To do
Repeat the listing exactly as given, omitting every image.

************

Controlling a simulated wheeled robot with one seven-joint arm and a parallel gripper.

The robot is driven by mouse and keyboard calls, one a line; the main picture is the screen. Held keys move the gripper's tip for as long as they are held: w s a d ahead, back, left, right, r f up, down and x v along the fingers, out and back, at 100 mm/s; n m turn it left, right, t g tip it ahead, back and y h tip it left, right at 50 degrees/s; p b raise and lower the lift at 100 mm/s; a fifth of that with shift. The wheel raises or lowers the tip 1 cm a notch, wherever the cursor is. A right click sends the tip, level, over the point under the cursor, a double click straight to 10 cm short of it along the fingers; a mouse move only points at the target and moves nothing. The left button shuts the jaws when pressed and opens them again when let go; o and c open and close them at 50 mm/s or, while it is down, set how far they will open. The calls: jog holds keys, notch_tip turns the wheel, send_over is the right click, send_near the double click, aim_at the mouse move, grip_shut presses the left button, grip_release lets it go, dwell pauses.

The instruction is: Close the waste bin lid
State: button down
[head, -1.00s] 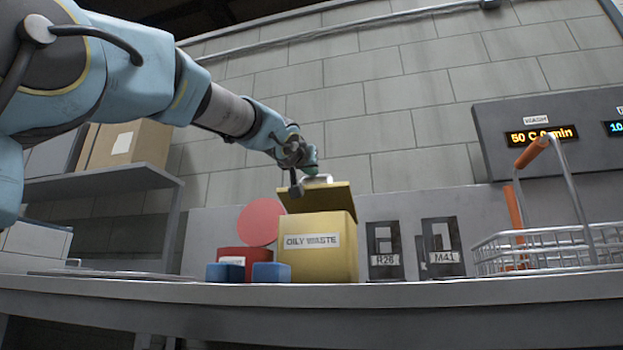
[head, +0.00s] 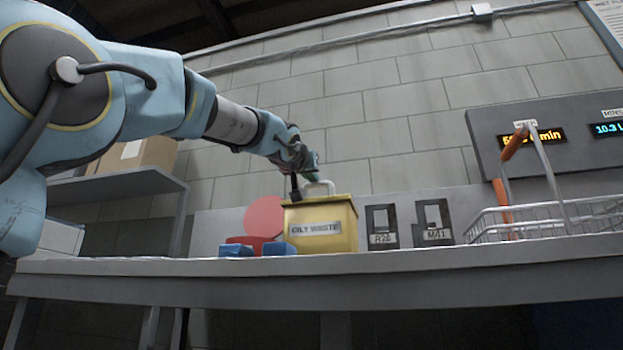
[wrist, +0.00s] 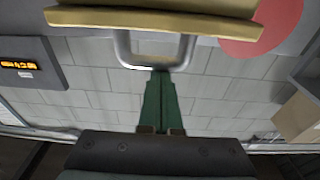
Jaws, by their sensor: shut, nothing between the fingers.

************

Exercise answer
Controlling a simulated wheeled robot with one seven-joint arm and a parallel gripper.

The robot is driven by mouse and keyboard calls, one a line; the main picture is the screen. Held keys move the gripper's tip for as long as they are held: w s a d ahead, back, left, right, r f up, down and x v along the fingers, out and back, at 100 mm/s; n m turn it left, right, t g tip it ahead, back and y h tip it left, right at 50 degrees/s; p b raise and lower the lift at 100 mm/s; a fifth of that with shift. The wheel raises or lowers the tip 1 cm a notch, wherever the cursor is. A right click sends the tip, level, over the point under the cursor, a double click straight to 10 cm short of it along the fingers; a mouse move only points at the target and moves nothing. The left button shuts the jaws when pressed and opens them again when let go; o and c open and close them at 50 mm/s or, while it is down, set how far they will open. The calls: jog holds keys, notch_tip turns the wheel, send_over is the right click, send_near the double click, aim_at the mouse move, grip_shut presses the left button, grip_release lets it go, dwell pauses.

The instruction is: Close the waste bin lid
State: button down
[head, -1.00s] 
[head, +0.00s] 
[wrist, +0.00s] 
Jaws, by their sensor: shut, nothing between the fingers.

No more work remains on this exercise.